GIVEN RECORDS:

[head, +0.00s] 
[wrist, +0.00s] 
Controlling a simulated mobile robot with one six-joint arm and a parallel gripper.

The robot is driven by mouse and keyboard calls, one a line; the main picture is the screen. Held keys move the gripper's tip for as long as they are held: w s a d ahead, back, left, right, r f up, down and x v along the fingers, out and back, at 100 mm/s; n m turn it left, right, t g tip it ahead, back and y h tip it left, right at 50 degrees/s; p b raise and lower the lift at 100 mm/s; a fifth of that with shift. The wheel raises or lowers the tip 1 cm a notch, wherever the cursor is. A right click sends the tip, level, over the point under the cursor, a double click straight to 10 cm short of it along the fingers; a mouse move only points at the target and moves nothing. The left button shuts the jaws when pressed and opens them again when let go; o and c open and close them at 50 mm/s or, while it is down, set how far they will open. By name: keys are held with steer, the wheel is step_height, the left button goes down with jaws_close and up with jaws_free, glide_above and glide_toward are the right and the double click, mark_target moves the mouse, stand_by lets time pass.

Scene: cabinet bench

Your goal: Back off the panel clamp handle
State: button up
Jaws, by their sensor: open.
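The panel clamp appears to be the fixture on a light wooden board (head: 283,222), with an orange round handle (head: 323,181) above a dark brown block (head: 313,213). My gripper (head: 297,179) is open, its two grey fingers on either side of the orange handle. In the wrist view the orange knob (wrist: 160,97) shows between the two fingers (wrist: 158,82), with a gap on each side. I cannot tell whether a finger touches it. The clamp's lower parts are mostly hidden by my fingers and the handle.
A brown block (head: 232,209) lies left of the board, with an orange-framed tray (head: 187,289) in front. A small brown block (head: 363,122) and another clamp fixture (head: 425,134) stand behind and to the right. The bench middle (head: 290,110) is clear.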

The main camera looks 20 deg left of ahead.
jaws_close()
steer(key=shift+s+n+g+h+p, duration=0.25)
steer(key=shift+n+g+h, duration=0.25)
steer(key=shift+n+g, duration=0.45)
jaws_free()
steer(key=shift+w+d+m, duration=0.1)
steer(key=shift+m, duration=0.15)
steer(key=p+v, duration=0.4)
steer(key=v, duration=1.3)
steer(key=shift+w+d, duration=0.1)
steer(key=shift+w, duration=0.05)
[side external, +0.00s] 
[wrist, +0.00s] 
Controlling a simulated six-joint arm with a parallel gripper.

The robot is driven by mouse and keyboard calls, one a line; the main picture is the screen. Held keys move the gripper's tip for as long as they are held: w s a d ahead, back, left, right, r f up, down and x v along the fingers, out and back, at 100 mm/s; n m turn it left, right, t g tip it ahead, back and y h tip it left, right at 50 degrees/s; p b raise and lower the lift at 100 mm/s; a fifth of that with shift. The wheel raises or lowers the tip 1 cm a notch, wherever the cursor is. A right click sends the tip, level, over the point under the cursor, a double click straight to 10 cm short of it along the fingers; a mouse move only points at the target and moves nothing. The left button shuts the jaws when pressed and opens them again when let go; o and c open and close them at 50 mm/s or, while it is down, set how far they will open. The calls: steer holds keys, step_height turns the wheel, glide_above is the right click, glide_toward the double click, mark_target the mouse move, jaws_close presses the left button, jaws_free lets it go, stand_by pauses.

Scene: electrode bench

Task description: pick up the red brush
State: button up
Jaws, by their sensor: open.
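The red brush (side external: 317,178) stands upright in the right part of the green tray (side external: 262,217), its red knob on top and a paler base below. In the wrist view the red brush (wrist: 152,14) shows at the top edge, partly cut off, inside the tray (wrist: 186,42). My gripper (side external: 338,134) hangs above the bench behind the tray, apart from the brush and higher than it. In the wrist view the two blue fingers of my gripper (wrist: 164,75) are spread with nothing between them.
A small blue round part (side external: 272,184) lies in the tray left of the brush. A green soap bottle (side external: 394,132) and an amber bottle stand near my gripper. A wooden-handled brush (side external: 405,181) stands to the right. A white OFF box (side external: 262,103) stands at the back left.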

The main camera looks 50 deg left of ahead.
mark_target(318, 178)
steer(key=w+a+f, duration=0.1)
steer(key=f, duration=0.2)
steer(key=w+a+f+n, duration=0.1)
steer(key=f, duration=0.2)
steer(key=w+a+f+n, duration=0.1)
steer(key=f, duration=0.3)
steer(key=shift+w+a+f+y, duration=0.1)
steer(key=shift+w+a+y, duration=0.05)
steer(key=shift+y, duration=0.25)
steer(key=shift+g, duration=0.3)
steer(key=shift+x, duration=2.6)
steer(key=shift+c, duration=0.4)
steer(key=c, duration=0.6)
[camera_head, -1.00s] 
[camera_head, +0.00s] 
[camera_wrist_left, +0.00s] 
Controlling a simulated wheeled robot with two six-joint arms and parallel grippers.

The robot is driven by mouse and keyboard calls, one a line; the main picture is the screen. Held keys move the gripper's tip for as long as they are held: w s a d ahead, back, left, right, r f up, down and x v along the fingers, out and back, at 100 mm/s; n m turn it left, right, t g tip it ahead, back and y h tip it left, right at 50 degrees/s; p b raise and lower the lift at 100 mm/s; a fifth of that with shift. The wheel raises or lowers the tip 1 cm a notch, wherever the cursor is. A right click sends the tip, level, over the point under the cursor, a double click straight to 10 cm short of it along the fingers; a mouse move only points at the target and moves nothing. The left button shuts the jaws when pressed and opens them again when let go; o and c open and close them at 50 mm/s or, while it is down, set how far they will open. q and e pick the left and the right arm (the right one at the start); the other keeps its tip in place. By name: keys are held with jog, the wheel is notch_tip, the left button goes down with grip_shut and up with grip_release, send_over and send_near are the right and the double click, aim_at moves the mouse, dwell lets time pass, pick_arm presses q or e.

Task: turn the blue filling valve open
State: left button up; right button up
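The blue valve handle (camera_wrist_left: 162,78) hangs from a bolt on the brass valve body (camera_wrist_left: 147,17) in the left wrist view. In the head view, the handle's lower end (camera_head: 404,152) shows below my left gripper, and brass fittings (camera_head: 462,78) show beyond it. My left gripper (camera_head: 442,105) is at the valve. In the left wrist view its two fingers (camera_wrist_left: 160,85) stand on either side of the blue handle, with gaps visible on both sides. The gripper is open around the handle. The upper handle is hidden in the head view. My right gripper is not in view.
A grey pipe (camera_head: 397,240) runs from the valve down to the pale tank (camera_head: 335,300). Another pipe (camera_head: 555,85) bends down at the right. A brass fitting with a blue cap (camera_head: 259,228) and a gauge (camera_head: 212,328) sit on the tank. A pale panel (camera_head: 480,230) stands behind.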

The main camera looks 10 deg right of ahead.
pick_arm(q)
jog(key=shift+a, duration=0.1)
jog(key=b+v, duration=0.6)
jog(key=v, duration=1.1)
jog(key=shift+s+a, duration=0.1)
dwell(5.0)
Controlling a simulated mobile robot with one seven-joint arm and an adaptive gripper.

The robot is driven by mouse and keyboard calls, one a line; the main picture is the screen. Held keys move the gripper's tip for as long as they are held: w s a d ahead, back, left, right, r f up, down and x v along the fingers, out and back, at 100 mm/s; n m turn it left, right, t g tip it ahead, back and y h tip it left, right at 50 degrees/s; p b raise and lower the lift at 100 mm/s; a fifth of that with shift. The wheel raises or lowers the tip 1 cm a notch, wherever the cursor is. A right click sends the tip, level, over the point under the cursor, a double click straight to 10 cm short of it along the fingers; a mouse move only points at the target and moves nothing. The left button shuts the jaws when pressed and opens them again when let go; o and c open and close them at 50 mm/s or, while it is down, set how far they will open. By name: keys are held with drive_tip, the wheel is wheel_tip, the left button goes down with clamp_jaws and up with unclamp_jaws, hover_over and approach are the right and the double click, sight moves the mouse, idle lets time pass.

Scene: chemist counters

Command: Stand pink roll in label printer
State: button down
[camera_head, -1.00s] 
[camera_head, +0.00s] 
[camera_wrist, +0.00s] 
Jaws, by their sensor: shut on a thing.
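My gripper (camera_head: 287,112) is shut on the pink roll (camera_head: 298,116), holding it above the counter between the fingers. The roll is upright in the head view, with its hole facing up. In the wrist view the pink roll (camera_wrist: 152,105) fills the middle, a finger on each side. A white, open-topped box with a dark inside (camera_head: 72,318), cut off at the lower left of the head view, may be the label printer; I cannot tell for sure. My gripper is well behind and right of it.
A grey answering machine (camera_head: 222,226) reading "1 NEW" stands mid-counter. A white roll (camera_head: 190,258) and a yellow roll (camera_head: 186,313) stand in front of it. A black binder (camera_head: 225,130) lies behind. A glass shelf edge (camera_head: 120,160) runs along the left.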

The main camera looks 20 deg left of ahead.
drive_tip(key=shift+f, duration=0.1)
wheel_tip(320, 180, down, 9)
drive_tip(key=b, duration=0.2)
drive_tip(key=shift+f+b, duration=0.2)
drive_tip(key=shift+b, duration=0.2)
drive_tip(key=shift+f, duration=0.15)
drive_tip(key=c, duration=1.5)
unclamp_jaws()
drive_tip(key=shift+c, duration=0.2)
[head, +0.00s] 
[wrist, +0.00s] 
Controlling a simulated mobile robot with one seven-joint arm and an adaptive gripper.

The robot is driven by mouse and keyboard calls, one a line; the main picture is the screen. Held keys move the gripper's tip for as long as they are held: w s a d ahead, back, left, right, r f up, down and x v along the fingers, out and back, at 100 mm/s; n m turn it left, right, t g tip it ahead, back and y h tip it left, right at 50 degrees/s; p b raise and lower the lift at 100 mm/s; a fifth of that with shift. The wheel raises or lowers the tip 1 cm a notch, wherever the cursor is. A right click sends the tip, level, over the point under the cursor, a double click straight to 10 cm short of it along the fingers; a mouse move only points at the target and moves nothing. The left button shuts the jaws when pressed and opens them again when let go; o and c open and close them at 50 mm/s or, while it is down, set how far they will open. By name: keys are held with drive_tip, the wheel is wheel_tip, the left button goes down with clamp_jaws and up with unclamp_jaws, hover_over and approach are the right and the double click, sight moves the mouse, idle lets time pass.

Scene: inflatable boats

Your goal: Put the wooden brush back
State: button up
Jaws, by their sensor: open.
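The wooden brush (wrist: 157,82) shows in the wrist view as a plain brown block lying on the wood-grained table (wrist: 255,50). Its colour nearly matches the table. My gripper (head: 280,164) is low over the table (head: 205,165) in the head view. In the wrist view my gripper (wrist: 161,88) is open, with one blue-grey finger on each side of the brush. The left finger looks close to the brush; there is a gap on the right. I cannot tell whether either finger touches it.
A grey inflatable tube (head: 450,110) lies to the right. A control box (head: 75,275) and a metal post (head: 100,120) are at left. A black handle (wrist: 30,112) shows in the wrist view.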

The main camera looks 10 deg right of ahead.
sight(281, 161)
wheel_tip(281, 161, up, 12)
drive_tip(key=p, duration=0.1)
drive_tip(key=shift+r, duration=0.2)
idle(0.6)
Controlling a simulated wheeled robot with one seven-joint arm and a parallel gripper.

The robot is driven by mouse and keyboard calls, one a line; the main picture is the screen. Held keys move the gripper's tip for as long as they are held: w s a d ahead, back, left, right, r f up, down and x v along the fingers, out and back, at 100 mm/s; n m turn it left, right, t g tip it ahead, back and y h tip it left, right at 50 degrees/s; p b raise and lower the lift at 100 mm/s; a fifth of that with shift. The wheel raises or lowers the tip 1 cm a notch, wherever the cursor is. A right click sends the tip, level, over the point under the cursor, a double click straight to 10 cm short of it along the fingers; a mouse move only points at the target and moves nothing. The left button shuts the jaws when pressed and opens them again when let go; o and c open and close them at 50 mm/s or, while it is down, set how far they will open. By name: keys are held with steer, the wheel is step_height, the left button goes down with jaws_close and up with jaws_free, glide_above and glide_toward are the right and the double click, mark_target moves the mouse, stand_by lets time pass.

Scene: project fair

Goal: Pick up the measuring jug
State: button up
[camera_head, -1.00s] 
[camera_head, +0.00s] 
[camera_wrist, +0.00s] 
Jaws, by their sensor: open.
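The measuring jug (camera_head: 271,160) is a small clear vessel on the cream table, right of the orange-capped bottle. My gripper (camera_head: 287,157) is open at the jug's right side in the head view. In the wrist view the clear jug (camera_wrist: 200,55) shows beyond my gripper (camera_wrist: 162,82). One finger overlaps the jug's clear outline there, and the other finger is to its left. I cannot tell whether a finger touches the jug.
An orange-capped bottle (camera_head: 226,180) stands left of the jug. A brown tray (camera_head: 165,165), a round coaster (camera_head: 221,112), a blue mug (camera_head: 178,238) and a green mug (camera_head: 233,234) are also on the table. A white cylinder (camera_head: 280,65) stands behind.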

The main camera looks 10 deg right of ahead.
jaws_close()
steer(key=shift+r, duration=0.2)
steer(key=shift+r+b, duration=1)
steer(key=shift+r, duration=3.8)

WHAT IS BEING ASKED:
Copy out every line of the material above that mentions the word "parallel".

ANSWER BELOW:
Controlling a simulated mobile robot with one six-joint arm and a parallel gripper.
Controlling a simulated six-joint arm with a parallel gripper.
Controlling a simulated wheeled robot with two six-joint arms and parallel grippers.
Controlling a simulated wheeled robot with one seven-joint arm and a parallel gripper.

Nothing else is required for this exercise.